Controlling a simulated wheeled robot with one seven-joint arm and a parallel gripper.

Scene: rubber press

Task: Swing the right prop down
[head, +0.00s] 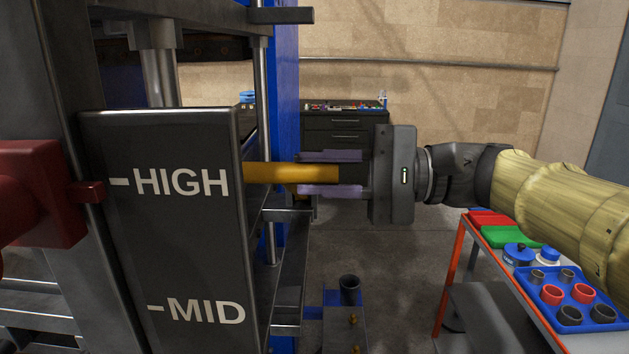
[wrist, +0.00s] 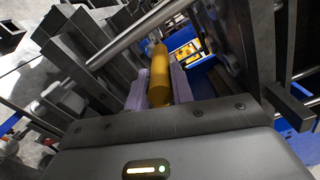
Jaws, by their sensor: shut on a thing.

...

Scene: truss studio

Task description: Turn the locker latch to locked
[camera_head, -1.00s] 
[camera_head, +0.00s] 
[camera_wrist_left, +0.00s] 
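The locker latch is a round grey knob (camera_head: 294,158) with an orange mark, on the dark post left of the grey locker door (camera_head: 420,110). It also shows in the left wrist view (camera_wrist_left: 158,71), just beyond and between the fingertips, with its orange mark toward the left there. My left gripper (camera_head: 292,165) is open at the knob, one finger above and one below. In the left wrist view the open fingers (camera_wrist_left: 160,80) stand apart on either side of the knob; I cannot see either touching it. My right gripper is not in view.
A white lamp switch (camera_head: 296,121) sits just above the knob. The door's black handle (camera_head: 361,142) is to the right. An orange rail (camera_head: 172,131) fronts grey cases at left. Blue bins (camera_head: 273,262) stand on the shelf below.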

» Requirements
Look above for the line containing "Task: Swing the right prop down", then write out every line from there down to the line containing "Jaws, by their sensor: shut on a thing.", that line included, with no pictures.

» Written response
Task: Swing the right prop down
[head, +0.00s] 
[wrist, +0.00s] 
Jaws, by their sensor: shut on a thing.

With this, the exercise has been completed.